Best Velocity:Dylan Baker, rhp, College of Western Nevada.
Best Breaking Stuff:Dylan Baker, rhp, College of Western Nevada.
Best Pitchability: Tyler Spencer, rhp, College of Western Nevada.
TOP PROSPECTS, GROUPS ONE and TWO
GROUP ONE (Projected ELITE-Round Draft / Rounds 1-3)
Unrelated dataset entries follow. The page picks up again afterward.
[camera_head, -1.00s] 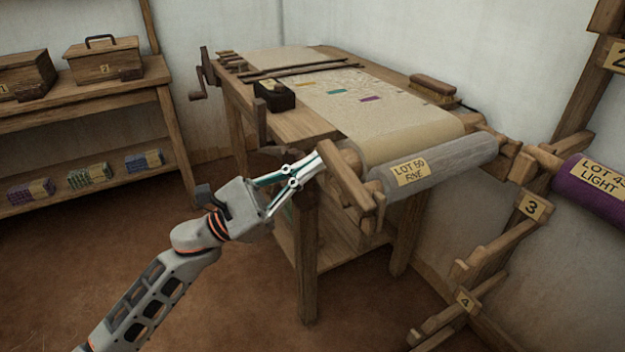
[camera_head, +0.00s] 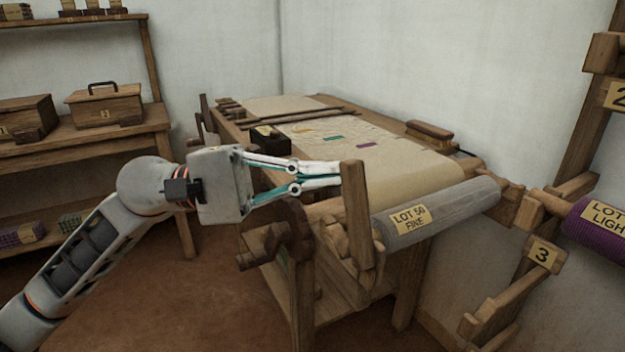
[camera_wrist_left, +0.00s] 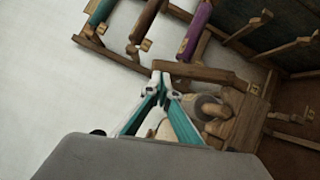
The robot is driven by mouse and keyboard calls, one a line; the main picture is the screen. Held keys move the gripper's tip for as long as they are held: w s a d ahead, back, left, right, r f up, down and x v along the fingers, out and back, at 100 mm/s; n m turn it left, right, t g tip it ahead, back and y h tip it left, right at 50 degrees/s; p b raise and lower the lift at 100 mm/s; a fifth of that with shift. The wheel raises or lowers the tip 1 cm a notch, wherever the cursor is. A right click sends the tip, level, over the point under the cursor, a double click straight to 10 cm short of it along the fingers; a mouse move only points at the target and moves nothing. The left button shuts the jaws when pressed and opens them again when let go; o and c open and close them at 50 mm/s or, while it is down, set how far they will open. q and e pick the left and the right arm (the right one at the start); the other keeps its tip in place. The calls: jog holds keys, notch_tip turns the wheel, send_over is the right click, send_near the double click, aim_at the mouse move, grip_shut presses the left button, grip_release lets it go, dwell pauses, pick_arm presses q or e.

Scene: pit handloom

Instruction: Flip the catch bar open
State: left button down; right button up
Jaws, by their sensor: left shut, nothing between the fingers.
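The catch bar (camera_head: 356,215) is a flat wooden bar standing nearly upright at the near left end of the grey cloth roller (camera_head: 450,209) labelled "LOT 50 FINE". My left gripper (camera_head: 335,176) is shut and empty, with its fingertips at the left side of the bar's upper part; they look in contact, but a tiny gap cannot be ruled out. In the left wrist view the bar (camera_wrist_left: 200,72) runs across just beyond the fingertips (camera_wrist_left: 162,88). My right gripper is out of view.
The loom table (camera_head: 240,128) carries pale cloth, a dark block (camera_head: 270,141) and a brush (camera_head: 429,133). A wooden rack (camera_head: 500,292) with a purple roll (camera_head: 605,225) stands at right, and a shelf (camera_head: 75,142) at left. The floor between is open.

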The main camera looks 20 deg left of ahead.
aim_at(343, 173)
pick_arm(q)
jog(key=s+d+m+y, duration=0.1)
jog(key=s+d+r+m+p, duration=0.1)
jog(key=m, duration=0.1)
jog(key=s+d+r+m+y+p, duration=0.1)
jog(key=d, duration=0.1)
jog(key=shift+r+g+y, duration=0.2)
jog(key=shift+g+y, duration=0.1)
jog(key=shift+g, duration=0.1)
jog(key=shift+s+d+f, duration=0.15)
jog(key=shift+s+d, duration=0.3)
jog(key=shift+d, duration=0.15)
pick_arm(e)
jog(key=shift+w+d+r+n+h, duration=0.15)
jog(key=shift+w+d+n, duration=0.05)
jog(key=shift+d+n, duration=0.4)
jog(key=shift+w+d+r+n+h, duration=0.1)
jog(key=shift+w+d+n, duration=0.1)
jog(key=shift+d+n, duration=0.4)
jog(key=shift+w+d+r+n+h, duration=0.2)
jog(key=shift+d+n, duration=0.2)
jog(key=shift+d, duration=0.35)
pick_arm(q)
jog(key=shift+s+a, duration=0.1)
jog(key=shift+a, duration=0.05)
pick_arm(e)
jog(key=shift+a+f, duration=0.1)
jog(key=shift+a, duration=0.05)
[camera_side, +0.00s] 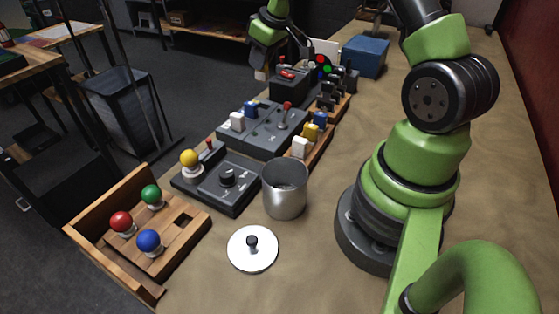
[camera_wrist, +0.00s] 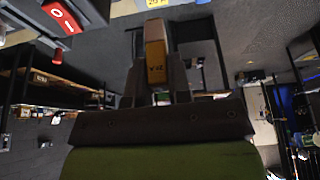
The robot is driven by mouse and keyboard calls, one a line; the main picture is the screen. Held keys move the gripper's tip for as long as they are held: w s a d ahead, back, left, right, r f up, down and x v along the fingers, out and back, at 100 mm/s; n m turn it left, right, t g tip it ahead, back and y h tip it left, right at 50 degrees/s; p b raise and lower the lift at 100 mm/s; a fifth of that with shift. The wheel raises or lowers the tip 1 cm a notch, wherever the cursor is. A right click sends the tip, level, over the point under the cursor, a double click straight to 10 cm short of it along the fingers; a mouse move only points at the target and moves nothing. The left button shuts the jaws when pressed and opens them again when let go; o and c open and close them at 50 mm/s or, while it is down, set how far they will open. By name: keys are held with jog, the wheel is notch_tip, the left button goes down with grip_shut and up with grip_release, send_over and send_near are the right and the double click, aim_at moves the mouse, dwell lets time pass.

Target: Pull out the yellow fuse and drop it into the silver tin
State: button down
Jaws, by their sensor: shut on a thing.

1. JOEY GALLO, 3b/rhp, Bishop Gorman HS, Las Vegas
Gallo has starred for four years at Bishop Gorman High, leading that school to the latest three of its six consecutive Nevada 4-A titles, while hitting .400-plus every season and slugging a combined total of 63 homers. He is unquestionably one of the country’s top power threats, but also one of the more-difficult, premier-level high-school players to evaluate and there is almost certainly a wide range of opinions where major-league teams have him on their draft boards. He could just as easily be drafted in the first 10 picks as Gallo’s lefthanded power might be the single best offensive tool in the 2012 draft class. He has very good bat speed and outstanding leverage at contact, and smooth, loose extension through the ball. While he didn't hit the ball as well atNational High School Invitational at the USA Baseball complex in North Carolina in early April, he has been on fire since and finished the regular high-school season at .527-15-66 for a 34-2 Bishop Gorman team (both losses came in the NHSI). He went deep four times in a 27-0 win over Clark High on April 18 and also slugged two more homers in a first-round playoff game, when Bishop Gorman was unexpectedly beaten, 9-8, jeopardizing its chances for a seventh straight state title. Many scouts believe he has nearly as high a ceiling on the mound and there are clubs that would draft him primarily as a pitcher, although Gallo has thrown only 11 innings this year and has shown little, if any interest in pitching. But it’s hard to ignore a very loose, easy arm on a 6-foot-5, 215-pound frame with a fastball up 98 mph. An ideal major-league comparison to Gallo would be a lefthanded-hitting version of Troy Glaus, now retired but a prominent slugger in his day. The 6-foot-5 Glaus, the third overall pick in the 1997 draft out of UCLA, had the same power-bat/power-arm combination at the same age.